• **DATA LINES**
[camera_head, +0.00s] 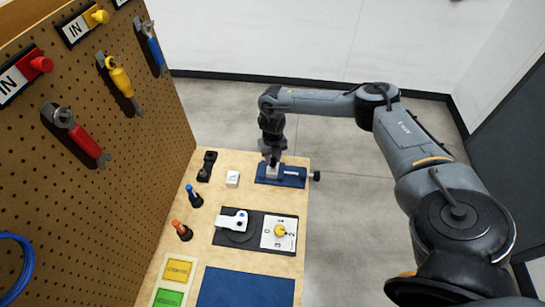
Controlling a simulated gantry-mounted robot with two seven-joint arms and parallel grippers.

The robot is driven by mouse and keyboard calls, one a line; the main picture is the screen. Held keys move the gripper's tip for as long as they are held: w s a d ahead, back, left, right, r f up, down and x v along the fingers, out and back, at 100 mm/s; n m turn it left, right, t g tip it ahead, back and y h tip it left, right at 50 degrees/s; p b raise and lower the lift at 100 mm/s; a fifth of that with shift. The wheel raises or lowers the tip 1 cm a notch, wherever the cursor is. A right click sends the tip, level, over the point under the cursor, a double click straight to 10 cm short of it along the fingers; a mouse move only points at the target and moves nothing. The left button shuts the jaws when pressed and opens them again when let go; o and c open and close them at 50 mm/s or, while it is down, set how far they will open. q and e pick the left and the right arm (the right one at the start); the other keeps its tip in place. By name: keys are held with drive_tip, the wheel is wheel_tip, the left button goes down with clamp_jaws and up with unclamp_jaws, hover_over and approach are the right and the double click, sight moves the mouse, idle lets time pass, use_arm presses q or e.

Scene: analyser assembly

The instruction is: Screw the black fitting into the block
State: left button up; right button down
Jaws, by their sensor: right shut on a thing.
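My right gripper (272,159) points down over the blue vise-like base (292,182) at the far right of the bench. A small light grey block (272,172) sits in this base, directly below the gripper. The gripper is shut on something small and dark, which I take to be the black fitting. It blends with the dark fingers, so its shape and how far it sits in the block cannot be told. My left gripper is not in view.
Nearby on the bench (224,268) stand a black piece (206,166), a white cube (232,179), a blue-topped piece (194,196) and an orange-topped piece (181,231). A dark plate (222,239) carries a white dial panel. A pegboard (100,190) with tools rises on the left.

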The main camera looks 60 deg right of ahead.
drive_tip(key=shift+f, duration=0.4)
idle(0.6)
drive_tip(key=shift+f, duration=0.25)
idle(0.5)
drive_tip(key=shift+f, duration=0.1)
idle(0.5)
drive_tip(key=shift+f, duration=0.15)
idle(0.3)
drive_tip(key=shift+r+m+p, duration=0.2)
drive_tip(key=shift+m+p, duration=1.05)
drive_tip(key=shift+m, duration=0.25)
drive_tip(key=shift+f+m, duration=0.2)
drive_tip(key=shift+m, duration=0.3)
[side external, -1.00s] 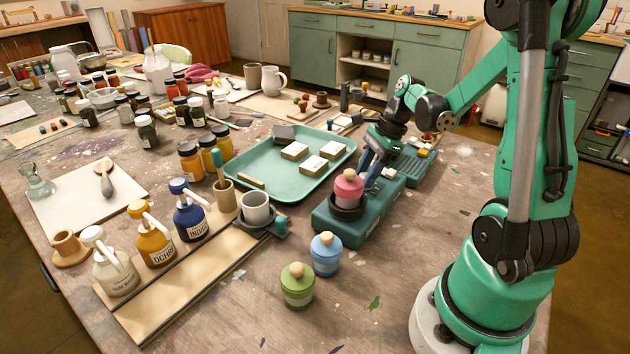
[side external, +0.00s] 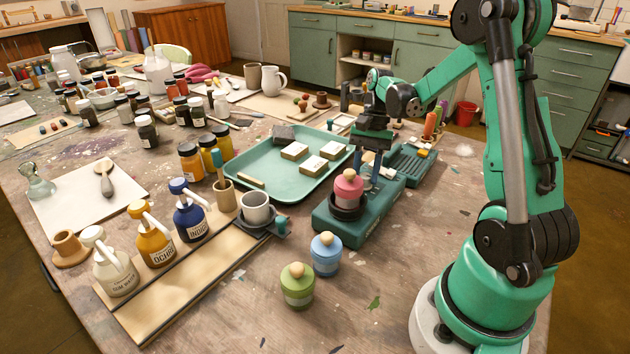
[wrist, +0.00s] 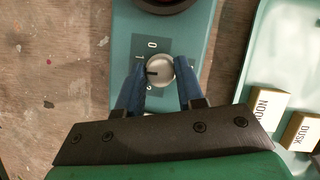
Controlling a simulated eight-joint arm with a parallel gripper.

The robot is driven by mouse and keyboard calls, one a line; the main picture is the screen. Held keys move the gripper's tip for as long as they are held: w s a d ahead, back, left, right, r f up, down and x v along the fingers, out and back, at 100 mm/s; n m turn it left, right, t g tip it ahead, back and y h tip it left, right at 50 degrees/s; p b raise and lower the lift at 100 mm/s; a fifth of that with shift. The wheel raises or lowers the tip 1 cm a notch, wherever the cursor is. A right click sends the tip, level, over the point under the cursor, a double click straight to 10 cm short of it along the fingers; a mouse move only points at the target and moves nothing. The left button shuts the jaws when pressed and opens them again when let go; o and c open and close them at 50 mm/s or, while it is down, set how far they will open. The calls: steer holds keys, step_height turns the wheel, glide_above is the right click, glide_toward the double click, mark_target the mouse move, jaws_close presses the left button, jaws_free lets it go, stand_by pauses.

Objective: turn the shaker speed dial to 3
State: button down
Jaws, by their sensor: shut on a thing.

• **SET EXERCISE**
All of the data above should be transcribed verbatim, with pictures omitted.

• **EXPECTED ANSWER**
[camera_head, +0.00s] 
Controlling a simulated gantry-mounted robot with two seven-joint arms and parallel grippers.

The robot is driven by mouse and keyboard calls, one a line; the main picture is the screen. Held keys move the gripper's tip for as long as they are held: w s a d ahead, back, left, right, r f up, down and x v along the fingers, out and back, at 100 mm/s; n m turn it left, right, t g tip it ahead, back and y h tip it left, right at 50 degrees/s; p b raise and lower the lift at 100 mm/s; a fifth of that with shift. The wheel raises or lowers the tip 1 cm a notch, wherever the cursor is. A right click sends the tip, level, over the point under the cursor, a double click straight to 10 cm short of it along the fingers; a mouse move only points at the target and moves nothing. The left button shuts the jaws when pressed and opens them again when let go; o and c open and close them at 50 mm/s or, while it is down, set how far they will open. q and e pick the left and the right arm (the right one at the start); the other keeps its tip in place. By name: keys are held with drive_tip, the wheel is wheel_tip, the left button goes down with clamp_jaws and up with unclamp_jaws, hover_over and approach are the right and the double click, sight moves the mouse, idle lets time pass, use_arm presses q or e.

Scene: analyser assembly

The instruction is: Screw the black fitting into the block
State: left button up; right button down
Jaws, by their sensor: right shut on a thing.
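My right gripper (272,159) points down over the blue vise-like base (292,182) at the far right of the bench. A small light grey block (272,172) sits in this base, directly below the gripper. The gripper is shut on something small and dark, which I take to be the black fitting. It blends with the dark fingers, so its shape and how far it sits in the block cannot be told. My left gripper is not in view.
Nearby on the bench (224,268) stand a black piece (206,166), a white cube (232,179), a blue-topped piece (194,196) and an orange-topped piece (181,231). A dark plate (222,239) carries a white dial panel. A pegboard (100,190) with tools rises on the left.

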The main camera looks 60 deg right of ahead.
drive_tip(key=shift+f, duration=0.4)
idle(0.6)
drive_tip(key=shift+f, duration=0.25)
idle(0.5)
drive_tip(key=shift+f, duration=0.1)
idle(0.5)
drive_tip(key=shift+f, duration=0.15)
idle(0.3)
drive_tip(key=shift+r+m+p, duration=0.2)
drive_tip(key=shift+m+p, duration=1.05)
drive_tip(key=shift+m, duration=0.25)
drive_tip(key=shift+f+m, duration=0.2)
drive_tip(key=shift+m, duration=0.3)
[side external, -1.00s] 
[side external, +0.00s] 
[wrist, +0.00s] 
Controlling a simulated eight-joint arm with a parallel gripper.

The robot is driven by mouse and keyboard calls, one a line; the main picture is the screen. Held keys move the gripper's tip for as long as they are held: w s a d ahead, back, left, right, r f up, down and x v along the fingers, out and back, at 100 mm/s; n m turn it left, right, t g tip it ahead, back and y h tip it left, right at 50 degrees/s; p b raise and lower the lift at 100 mm/s; a fifth of that with shift. The wheel raises or lowers the tip 1 cm a notch, wherever the cursor is. A right click sends the tip, level, over the point under the cursor, a double click straight to 10 cm short of it along the fingers; a mouse move only points at the target and moves nothing. The left button shuts the jaws when pressed and opens them again when let go; o and c open and close them at 50 mm/s or, while it is down, set how far they will open. The calls: steer holds keys, step_height turns the wheel, glide_above is the right click, glide_toward the double click, mark_target the mouse move, jaws_close presses the left button, jaws_free lets it go, stand_by pauses.

Objective: turn the shaker speed dial to 3
State: button down
Jaws, by their sensor: shut on a thing.

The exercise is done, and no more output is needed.